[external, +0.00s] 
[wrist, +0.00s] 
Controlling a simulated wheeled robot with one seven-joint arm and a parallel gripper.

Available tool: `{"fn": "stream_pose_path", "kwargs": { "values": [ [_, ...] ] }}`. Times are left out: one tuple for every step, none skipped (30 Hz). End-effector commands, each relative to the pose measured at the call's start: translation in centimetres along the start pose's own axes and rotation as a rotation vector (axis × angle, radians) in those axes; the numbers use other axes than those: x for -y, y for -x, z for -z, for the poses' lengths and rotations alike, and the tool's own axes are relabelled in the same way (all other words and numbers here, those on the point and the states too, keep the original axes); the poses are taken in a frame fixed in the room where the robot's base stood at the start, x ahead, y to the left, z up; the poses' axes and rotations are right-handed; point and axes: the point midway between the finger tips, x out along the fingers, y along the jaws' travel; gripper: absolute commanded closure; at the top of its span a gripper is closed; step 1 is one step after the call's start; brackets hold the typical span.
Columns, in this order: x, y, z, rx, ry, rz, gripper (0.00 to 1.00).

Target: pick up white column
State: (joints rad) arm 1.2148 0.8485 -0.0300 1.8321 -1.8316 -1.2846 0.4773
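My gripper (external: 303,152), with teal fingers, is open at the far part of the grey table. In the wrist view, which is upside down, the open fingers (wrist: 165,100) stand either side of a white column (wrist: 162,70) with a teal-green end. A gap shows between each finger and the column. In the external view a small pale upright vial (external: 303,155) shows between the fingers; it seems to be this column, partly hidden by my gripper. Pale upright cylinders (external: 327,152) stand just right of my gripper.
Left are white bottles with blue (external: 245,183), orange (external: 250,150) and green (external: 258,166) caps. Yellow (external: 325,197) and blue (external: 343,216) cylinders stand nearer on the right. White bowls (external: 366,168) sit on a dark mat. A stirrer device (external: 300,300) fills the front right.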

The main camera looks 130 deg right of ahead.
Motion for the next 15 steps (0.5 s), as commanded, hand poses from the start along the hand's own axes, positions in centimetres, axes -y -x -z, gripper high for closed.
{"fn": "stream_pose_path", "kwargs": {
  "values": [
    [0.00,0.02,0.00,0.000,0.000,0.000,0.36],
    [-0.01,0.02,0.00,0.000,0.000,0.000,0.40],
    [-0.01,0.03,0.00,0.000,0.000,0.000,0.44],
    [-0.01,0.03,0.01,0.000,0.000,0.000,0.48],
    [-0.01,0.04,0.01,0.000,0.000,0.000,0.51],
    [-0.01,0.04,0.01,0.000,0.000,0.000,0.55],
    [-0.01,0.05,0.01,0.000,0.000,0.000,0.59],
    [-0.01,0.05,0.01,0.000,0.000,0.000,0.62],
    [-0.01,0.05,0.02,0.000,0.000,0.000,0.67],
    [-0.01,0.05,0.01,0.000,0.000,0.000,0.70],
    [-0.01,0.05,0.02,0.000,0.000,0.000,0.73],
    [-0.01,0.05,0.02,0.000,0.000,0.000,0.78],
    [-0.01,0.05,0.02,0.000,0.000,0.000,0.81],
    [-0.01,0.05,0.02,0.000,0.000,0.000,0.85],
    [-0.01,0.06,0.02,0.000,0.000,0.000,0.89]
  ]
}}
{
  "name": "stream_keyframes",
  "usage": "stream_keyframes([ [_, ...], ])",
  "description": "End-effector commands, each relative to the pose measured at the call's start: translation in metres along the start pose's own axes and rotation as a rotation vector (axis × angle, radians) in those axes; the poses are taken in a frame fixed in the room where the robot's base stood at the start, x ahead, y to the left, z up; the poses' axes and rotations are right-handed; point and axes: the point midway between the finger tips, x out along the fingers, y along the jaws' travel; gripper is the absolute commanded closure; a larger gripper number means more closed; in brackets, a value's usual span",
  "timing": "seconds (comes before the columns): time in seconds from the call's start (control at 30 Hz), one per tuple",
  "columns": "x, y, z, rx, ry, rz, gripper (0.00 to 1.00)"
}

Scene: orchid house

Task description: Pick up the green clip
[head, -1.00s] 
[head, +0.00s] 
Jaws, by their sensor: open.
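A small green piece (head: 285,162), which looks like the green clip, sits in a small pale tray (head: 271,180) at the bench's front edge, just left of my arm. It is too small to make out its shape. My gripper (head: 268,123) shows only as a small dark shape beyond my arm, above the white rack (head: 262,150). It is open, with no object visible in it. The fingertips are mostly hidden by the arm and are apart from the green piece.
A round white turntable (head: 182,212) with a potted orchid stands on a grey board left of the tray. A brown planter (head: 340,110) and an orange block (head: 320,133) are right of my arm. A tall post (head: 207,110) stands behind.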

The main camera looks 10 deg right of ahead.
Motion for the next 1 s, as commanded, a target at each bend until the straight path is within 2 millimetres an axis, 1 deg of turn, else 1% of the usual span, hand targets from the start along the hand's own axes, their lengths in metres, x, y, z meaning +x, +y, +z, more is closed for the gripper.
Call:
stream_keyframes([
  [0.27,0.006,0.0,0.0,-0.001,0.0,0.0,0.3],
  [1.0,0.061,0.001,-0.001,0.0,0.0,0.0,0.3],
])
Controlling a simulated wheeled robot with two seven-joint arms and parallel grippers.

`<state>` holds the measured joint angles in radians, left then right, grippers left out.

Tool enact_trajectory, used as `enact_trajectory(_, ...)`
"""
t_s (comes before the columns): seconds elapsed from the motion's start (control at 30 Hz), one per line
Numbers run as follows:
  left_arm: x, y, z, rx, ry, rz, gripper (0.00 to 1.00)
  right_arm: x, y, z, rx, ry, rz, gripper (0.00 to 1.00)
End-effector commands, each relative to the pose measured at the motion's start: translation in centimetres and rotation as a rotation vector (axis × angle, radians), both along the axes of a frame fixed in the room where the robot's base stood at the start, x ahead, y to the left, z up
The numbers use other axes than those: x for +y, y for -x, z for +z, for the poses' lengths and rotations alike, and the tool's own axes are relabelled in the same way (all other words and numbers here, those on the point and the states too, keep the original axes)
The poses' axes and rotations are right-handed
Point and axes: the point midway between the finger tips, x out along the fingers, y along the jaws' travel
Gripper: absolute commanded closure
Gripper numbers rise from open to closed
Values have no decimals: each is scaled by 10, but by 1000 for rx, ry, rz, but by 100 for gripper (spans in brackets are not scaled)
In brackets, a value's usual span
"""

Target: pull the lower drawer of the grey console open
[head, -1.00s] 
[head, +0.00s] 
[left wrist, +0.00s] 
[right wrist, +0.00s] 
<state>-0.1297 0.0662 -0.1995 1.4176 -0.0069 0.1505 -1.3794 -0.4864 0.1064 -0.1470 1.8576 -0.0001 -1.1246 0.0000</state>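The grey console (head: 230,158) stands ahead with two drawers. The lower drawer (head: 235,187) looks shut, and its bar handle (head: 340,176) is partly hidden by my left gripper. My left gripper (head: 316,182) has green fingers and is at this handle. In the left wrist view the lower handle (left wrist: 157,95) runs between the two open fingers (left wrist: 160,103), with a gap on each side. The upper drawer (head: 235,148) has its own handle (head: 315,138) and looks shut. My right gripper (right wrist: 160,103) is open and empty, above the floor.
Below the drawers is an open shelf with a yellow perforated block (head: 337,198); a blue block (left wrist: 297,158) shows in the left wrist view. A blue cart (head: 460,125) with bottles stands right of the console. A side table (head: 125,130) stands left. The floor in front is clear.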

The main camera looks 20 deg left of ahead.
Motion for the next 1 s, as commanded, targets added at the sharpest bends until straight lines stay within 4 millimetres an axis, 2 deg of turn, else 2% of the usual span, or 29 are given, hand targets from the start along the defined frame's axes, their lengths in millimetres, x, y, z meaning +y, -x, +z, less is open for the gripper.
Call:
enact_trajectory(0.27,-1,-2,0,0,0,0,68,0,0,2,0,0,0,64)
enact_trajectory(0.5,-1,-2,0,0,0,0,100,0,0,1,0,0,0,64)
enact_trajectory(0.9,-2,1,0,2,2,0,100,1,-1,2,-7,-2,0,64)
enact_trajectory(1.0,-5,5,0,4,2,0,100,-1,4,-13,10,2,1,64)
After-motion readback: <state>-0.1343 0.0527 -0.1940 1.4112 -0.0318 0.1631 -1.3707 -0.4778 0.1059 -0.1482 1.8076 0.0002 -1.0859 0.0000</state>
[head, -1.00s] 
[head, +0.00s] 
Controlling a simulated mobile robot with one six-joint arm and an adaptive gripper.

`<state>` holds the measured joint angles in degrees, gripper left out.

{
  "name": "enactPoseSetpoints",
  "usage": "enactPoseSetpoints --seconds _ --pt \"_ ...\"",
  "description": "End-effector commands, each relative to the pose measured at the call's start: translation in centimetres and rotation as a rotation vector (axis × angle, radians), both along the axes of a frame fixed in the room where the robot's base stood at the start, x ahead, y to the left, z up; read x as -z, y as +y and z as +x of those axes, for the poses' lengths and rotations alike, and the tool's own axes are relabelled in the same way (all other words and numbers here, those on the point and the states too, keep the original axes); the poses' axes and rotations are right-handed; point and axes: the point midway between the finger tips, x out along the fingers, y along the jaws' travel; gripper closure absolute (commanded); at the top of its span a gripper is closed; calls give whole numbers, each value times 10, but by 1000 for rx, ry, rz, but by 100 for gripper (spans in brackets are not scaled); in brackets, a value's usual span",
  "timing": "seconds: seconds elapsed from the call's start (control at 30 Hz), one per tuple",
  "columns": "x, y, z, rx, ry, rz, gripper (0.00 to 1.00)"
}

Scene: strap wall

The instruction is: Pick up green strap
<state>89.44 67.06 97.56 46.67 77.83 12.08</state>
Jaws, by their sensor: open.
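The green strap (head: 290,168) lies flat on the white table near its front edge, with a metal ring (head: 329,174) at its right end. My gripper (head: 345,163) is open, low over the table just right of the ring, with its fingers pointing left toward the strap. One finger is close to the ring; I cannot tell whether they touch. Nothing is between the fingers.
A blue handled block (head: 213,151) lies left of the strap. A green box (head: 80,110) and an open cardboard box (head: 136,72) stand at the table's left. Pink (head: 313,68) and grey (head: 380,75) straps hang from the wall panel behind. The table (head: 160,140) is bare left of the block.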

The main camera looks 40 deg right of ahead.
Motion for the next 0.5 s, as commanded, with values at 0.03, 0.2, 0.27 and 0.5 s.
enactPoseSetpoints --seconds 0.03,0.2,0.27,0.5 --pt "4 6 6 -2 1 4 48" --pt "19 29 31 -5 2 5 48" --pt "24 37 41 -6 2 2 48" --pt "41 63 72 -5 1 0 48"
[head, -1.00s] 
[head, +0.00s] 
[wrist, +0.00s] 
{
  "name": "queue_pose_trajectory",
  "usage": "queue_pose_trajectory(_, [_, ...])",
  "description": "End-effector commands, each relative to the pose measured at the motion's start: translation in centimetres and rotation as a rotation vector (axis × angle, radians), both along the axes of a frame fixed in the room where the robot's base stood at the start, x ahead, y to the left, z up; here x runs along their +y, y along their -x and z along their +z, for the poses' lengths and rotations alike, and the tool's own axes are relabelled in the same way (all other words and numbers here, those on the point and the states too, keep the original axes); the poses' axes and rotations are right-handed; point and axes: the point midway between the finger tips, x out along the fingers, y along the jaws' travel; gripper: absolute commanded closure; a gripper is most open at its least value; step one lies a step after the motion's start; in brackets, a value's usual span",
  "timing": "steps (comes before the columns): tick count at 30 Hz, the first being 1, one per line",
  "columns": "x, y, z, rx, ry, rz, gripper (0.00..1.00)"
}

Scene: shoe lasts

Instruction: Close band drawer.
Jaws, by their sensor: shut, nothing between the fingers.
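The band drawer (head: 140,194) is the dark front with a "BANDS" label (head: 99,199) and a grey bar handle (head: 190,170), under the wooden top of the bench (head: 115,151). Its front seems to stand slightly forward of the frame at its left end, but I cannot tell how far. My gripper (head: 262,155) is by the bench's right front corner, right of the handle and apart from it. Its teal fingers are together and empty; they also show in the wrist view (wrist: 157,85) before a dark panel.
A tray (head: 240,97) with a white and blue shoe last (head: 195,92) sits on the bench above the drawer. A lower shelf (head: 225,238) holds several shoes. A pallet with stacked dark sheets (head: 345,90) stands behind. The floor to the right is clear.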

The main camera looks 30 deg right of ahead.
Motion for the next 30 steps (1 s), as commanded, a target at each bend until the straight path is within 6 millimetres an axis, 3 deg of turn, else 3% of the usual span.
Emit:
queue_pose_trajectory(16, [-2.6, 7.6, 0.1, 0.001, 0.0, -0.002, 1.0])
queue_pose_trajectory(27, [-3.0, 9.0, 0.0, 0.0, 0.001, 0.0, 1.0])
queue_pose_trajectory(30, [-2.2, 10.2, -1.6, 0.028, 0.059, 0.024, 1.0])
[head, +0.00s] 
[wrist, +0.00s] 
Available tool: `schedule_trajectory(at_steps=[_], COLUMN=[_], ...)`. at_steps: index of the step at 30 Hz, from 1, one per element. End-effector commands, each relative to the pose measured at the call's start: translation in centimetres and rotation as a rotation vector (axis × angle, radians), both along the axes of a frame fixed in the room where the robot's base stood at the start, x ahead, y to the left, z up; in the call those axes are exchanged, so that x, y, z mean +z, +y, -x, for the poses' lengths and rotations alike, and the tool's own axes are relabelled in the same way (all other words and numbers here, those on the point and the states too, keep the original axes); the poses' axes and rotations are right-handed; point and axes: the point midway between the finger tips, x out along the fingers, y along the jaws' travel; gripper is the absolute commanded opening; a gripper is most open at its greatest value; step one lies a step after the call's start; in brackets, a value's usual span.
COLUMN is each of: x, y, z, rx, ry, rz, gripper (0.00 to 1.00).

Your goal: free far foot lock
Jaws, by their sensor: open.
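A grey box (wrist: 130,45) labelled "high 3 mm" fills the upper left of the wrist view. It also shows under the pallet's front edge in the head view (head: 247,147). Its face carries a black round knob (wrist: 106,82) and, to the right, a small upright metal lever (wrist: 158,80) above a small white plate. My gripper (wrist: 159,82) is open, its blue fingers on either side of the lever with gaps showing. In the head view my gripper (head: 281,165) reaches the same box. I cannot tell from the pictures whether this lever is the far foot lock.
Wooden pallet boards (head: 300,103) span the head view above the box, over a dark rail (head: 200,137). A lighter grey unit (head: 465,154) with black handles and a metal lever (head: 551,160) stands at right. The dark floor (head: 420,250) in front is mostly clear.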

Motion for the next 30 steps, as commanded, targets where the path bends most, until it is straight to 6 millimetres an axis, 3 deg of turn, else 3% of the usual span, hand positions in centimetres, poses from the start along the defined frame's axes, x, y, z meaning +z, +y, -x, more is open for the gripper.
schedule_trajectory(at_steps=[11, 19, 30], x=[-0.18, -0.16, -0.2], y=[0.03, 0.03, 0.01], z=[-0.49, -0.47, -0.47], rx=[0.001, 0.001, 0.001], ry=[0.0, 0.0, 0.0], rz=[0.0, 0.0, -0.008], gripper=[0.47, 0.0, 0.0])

PROMPT ::
Go through the material line by line. Show each line that contains the string "camera".

RESULT FOR THIS TASK ::
The main camera looks 130 deg right of ahead.
The main camera looks 10 deg right of ahead.
The main camera looks 20 deg left of ahead.
The main camera looks 40 deg right of ahead.
The main camera looks 30 deg right of ahead.

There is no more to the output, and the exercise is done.